The threatening sky seems to follow the line of the masts of the boats at Ballynakill in Connemara. The photographer has grabbed a rare chance to look at nature and man collaborating for a brief second. The boats are going up into the upper realm. And that brief second is extended into the Misty Morning at Oranmore with the tree, loaded with years of wind and grief, outlined in the shot like a tall musical note in a long silent tune, an air that the cat might be listening to in Andalucia.
Ben Bulben has been rarely caught to its full extent as it overlooks Sligo Bay as this photographer has done here in one wide filmic sweep. It takes a great stretch of the imagination -and the lens to capture that sight and find the right place in the landscape to stand.

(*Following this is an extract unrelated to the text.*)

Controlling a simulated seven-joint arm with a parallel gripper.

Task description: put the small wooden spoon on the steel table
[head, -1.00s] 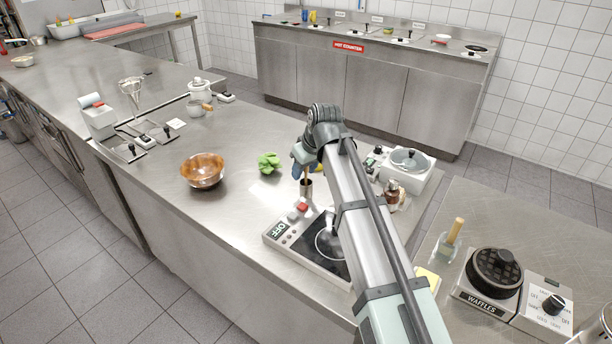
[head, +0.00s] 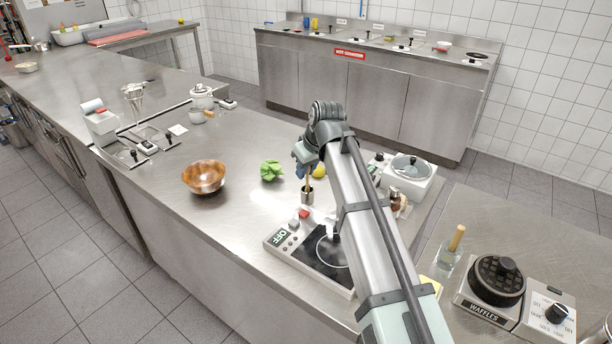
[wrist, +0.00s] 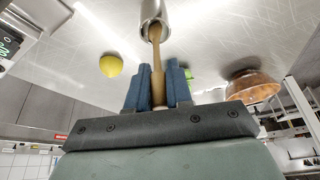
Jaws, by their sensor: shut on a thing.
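The small wooden spoon (wrist: 157,62) stands upright, its lower end in the mouth of a small steel cup (wrist: 153,12). My gripper (wrist: 158,88) is shut on the spoon's upper end, with a blue finger on either side. In the head view, the spoon (head: 307,184) shows as a thin stick between my gripper (head: 303,172) and the cup (head: 307,197). The cup stands on a steel worktop (head: 235,225), behind the hob. I cannot tell whether this worktop is the steel table named.
A hob (head: 320,258) is in front of the cup. A green leafy thing (head: 271,171) and a wooden bowl (head: 204,177) are to the left. A lemon (head: 319,172) is close behind. A white cooker (head: 408,176) stands right. The worktop left of the hob is clear.

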Then as we look at the stones in Lough Corrib the thought crosses the mind that they might have been the same stones that built Annaghdown castle in the background. Or we could be looking at the water-logged debris of another civilization. Always there is a visual history at work in Ciaran’s view of a landscape. He is tracking back and forth through time.

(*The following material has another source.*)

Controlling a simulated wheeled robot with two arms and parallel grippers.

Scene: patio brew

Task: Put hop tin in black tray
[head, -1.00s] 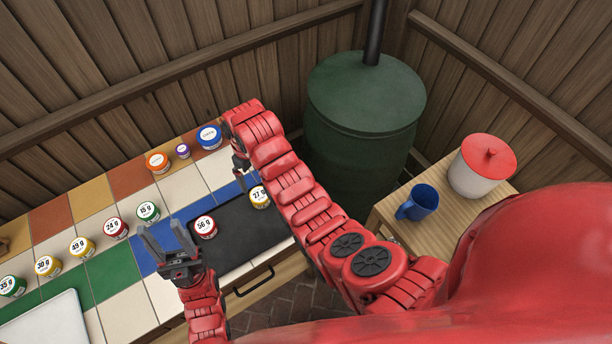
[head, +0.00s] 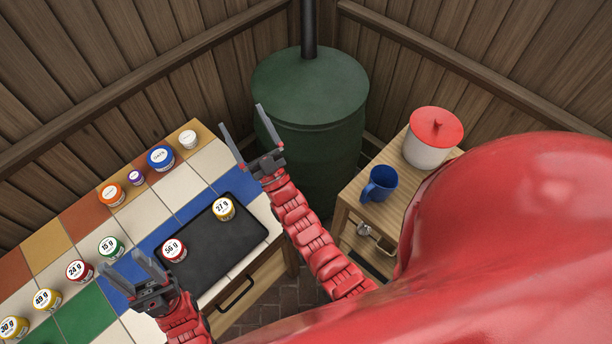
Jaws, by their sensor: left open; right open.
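The black tray (head: 212,258) lies on the tiled counter. A red tin marked 56 g (head: 174,250) stands at its left end, and a yellow tin marked 27 g (head: 223,209) stands near its far right end. On the tiles left of the tray stand a green tin marked 15 g (head: 111,247), a red tin marked 24 g (head: 79,271), and yellow tins marked 49 g (head: 46,300) and 30 g (head: 13,328). My left gripper (head: 122,262) is open and empty left of the tray. My right gripper (head: 243,118) is open and empty, raised beyond the tray.
Orange (head: 111,195), purple (head: 135,177), blue (head: 160,158) and white (head: 188,139) containers line the back of the counter. A green barrel (head: 310,100) stands behind. A side table at right holds a blue mug (head: 380,183) and a red-lidded pot (head: 432,140).

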And in The Glen Panorama the eye sets off on an ancient walk along some secret pathway into the past. Age is being given an airing, old souls are taking a walk together towards some special site.

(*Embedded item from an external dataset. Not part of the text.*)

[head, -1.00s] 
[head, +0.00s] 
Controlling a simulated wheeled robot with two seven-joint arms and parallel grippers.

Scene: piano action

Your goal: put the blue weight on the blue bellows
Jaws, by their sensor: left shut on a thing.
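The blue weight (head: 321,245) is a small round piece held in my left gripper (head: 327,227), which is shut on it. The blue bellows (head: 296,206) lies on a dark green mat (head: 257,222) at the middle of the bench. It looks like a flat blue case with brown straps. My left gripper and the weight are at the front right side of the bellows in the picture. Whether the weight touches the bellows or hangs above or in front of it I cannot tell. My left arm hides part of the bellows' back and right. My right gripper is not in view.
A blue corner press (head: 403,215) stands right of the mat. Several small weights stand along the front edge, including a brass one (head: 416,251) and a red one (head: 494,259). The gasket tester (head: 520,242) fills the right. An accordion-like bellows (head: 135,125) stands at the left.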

The sheep, like a set of models, have stepped up to the camera at Clonbur, and there is a lovely fall and rise in the land that leads down to the sheen of Lough Corrib. Again the photographer has chosen the perfect place to pause, and thereby gives the viewer a powerful sense of distance, and fall, and reach.
And this is scored deep in the retina as one looks at Tully mountain and Ballynakill Harbour. Here the vastness of nature is set against the few houses dotting the land, that disappear as the as the heights grow wild and ragged. These are a few of the occupied houses in the show; the historian is looking further back, and yet there we are - us , the inhabitant– with our roofs and windows, aware and unaware of the place outside that we inhabit..
There is a lovely swerve of light and water and stone in Loch Talt. The man and woman of Sligo – Benbulben and Knocknaree – shot from Skreen , sit looking out to sea in armchairs of earth and stone in a long string of photos set together without a line showing in a work worthy of a seamstress, and slowly you again realise the pictorial sense of the photographer when you see that both the left and right of the picture are framed by trees.
Abandoned places exist in all the landscapes from the hen house to the plough, but there is a deathly white at work in the tombstone at Strandhill, with again the clouds echoing the atmosphere of the graveyard, you’re drawn to the dark growing to the to right hand of the frame, then drop down a little, and again the eye settles on one last small beautiful cross captured, alone, away out there in the distance, like a last farewell. This is great stuff, to have caught that final tombstone.
With his ingredient of white he has embroidered Shrule Castle. But that same white darkens the cottages of Maamtrasna and Lenane, and darkens them so much that you feel their emptiness and their rain and you can also feel the weight of the stones that built the houses. And because of this weight the wall and piers outside the abandoned Cottage in Leenane have an uncanny human, and troubled presence.
The white is rebuilding the structures, then emptying them, and those same stones in the Corrib and in the abandoned houses lead the way to the earliest of structures that houses the Carramore Tomb. There is a sense of stoicism and the balance. It is as if the tomb is about to set sail. And then comes the sense of mushrooms.
It is another drumbeat, and then comes another, when suddenly we are in another other time as we pass Ross Friary where the word roofless suddenly takes on a new meaning. The past has gone into the clouds. That long abandoned building that housed sinners and saints takes ages to pass by in the frame. The sense of loss travels in a quiet way out to the eye. Again, the photographer is standing in the right place. Sometimes it is not what you see, but where you see it from.
Lastly, the flowers that were at a distance from us in the landscape hover up close in these works on fauna. The summer Daisy eventually looks like a close-up of the broad white hat a woman might wear as she heads off down the street at a Festival in Brazil. Ahead of her dancing is the Potentilla and the Wild Garlic, a beautiful shot of the flower that we pass daily without looking at it. But not the slugs.
The Rhodendron is a joy, and great wonder is the Mock Orange at Ransboro. He is homing in on the familiar and unfamiliar, and seeing each for the first time all over again. The daffodil is on her way to the disco and could be standing at the corner of O’Connell street asking for a light from a passerby. The exotic erotica of the Spanish Butterfly feeding of red and white leaves, is like a small horned dragon, escaped from a garden off Wine Street in another century.
I was glad to see the Robin here, holding on tight with her claws as she considers whether to get up and go from present times. Beside her the Blue Tit is listening to the tune of The Campanula. And lastly the summer daisy again passes with dots of water on the wings of her hat as they all step forward down the road to the unheard music.
This exhibition is a lovely visual pursuit of the lost and the daringly alive. History and landscape, colour and distance, stone and water, are honed and stitched together through a great generous lens that throws vast light onto a sense of absence and presence.
It’s an honour to open it.
I wish Ciaran well in his future as a photographer. He is looking into the core”.